David Kennedy is Manley O. Hudson Professor of Law and Faculty Director of the Institute for Global Law and Policy at Harvard Law School where he teaches international law, international economic policy, legal theory, law and development, and European law. He joined the Harvard Law faculty in 1981 and holds a Ph.D. from the Fletcher School at Tufts University and a J.D. from Harvard. He is the author of numerous articles on international law and global governance. His research uses interdisciplinary materials from sociology and social theory, economics, and history to explore issues of global governance, development policy, and the nature of professional expertise. He has been particularly committed to developing new voices from the third world and among women in international affairs. As a practicing lawyer and consultant, Professor Kennedy has worked on numerous international projects, both commercial and public, including work with PricewaterhouseCoopers with their emerging markets and anti-corruption practice, with the United Nations, the Commission of the European Union, the Qatar Foundation, and with the private firm of Cleary, Gottlieb, Steen, and Hamilton in Brussels, where his work combined European antitrust litigation, government relations advising and general corporate law. A member of the U.S. Council on Foreign Relations, he is past Chair and Member of the World Economic Forum's Global Advisory Council on Global Governance. In 2011, he was appointed Foreign Advisor to Thailand's Truth for Reconciliation Commission and now serves as a member of the Asian Peace and Reconciliation Commission.

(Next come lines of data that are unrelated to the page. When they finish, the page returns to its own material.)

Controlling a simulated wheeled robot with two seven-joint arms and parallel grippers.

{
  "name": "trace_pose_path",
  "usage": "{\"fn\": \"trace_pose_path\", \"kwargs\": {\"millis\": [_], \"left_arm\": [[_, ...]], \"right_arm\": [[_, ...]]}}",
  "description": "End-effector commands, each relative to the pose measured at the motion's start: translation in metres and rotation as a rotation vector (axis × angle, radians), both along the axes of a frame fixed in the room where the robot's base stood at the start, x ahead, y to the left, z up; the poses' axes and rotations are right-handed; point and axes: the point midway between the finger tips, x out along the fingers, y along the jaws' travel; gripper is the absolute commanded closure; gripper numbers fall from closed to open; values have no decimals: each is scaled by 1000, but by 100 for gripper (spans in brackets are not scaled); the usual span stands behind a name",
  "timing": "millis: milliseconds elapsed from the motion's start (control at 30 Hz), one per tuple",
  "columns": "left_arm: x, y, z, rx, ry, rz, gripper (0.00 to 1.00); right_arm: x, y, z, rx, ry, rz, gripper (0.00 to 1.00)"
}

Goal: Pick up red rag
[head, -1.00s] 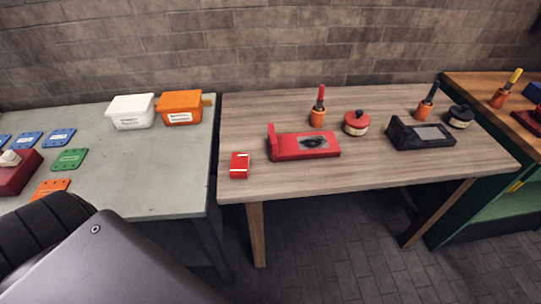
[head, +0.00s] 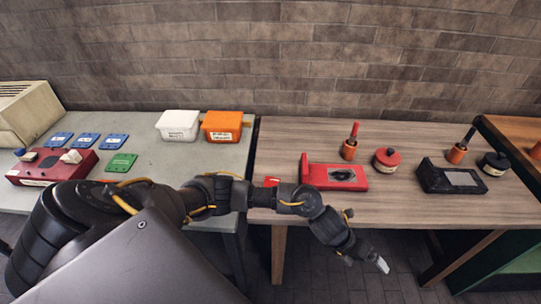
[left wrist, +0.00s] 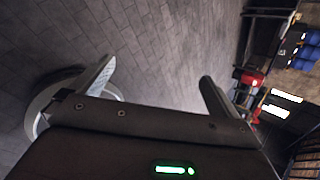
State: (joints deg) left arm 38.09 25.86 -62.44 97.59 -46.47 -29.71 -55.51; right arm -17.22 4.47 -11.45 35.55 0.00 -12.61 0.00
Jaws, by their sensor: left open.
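The red rag (head: 272,181) is a small red piece at the front left of the wooden table (head: 410,202). My left arm covers most of it in the head view. My left gripper (head: 382,264) hangs past the table's front edge, over the floor, to the right of the rag and apart from it. In the left wrist view my left gripper (left wrist: 158,75) is open, with only dark floor between its fingers. My right gripper is out of view.
A red tray (head: 357,184) and a black tray (head: 425,176) lie on the wooden table. White (head: 178,125) and orange (head: 222,131) bins stand on the grey table (head: 206,182).

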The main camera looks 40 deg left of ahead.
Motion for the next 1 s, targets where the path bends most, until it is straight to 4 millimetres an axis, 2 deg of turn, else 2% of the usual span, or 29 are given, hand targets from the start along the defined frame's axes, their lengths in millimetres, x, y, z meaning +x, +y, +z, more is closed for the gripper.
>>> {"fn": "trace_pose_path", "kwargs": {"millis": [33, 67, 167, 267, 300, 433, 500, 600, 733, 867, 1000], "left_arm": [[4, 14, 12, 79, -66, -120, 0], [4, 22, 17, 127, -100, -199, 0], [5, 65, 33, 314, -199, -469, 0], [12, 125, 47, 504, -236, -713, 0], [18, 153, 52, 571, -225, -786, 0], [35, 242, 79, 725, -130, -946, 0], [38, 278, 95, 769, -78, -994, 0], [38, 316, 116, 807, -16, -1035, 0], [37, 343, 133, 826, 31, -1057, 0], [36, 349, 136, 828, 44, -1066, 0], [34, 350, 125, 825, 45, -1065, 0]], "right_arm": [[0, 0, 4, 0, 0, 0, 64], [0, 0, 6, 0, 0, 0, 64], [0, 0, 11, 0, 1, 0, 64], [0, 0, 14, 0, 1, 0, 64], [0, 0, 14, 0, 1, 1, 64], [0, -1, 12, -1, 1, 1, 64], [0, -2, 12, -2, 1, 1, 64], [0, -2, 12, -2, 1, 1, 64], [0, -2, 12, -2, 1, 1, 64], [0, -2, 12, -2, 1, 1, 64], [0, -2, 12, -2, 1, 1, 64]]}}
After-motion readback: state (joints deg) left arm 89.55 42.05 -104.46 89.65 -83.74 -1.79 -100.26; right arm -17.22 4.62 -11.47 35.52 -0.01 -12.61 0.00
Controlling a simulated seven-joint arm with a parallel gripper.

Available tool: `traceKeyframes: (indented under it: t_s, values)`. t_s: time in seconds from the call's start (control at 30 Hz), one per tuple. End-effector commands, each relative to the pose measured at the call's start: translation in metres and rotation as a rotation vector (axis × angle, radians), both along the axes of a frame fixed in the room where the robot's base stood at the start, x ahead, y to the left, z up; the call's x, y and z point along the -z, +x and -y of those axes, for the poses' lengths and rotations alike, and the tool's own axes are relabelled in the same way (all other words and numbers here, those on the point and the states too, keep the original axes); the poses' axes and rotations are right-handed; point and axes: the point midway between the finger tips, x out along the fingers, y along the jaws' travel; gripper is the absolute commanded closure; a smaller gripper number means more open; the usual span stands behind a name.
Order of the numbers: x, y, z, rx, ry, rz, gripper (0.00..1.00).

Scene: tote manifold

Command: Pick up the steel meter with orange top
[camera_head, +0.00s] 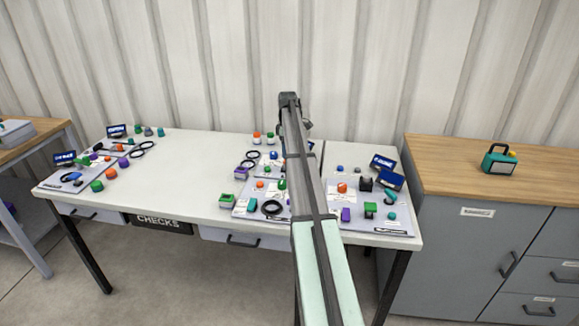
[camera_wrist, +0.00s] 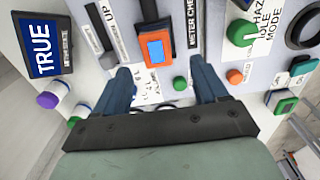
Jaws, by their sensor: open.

At Harvard, he served as Chair of the Graduate Committee and Faculty Director of International Legal Studies. He founded the European Law Research Center at Harvard in 1991 and served continuously as its Faculty Director. He has advised a number of educational institutions on their academic programs and lectured as a Visiting Professor at numerous universities across the world. In 2008-2009, he served as Vice President for International Affairs, University Professor of Law, and David and Marianna Fisher University Professor of International Relations at Brown University.

Günter Frankenberg is Emeritus Professor of Public Law, Legal Philosophy, and Comparative Law at the Faculty of Law of Goethe University Frankfurt. A leading scholar in constitutional theory and comparative constitutionalism, his work examines the relationship between law, politics, and society, with particular attention to constitutionalism, authoritarianism, democracy, migration, and the role of law in shaping social and political order. He is the author of numerous books and articles, including Authoritarianism: Constitutional Perspectives (2020), which explores the constitutional dimensions of contemporary authoritarian regimes. Throughout his career, Frankenberg has been recognized for his critical and interdisciplinary approach to legal scholarship, bridging public law, legal theory, and comparative constitutional studies.

Vasuki Nesiah teaches human rights, legal and social theory at NYU Gallatin where she is also faculty director of the Gallatin Global Fellowship in Human Rights. She has published on the history and politics of human rights, humanitarianism, international criminal law, reparations, global feminisms, and decolonization. Nesiah was awarded the Gallatin Distinguished Teacher Award in 2021 and the NYU Dr. Martin Luther King Jr. Faculty Award in 2020. Her current book projects include International Conflict Feminism (forthcoming from University of Pennsylvania Press) and Reading the Ruins: Colonialism, Slavery, and International Law. A founding member of Third World Approaches to International Law (TWAIL), she is co-editing TWAIL: A Handbook with Anthony Anghie, Bhupinder Chimni, Michael Fakhri, and Karin Mickelson (forthcoming from Elgar). A selection of recent publications include: "A Double Take on Debt: Reparations Claims and Regimes of Visibility in a Politics of Refusal" forthcoming this month in the Osgoode Hall Law Journal (2022), "Feminist Approaches to International Law" with Karen Engle and Diane Otto in Jeffrey L Dunoff and Mark A Pollack, eds., International Legal Theory: Foundations and Frontiers, (Cambridge University Press 2022); "A Mad and Melancholy Record": The Crisis of International Law Histories, Notre Dame Journal of International & Comparative Law, Volume 11, Issue 2 (2021); "The Law of Humanity has a Canon: Translating Racialized World Order into 'Colorblind' Law", PoLAR: Political and Legal Anthropology Review, (November 2020), "Freedom at Sea", London Review of International Law, (July 2019) and the co-edited volume, A Global History of Bandung and Critical Traditions in International Law (Cambridge 2017).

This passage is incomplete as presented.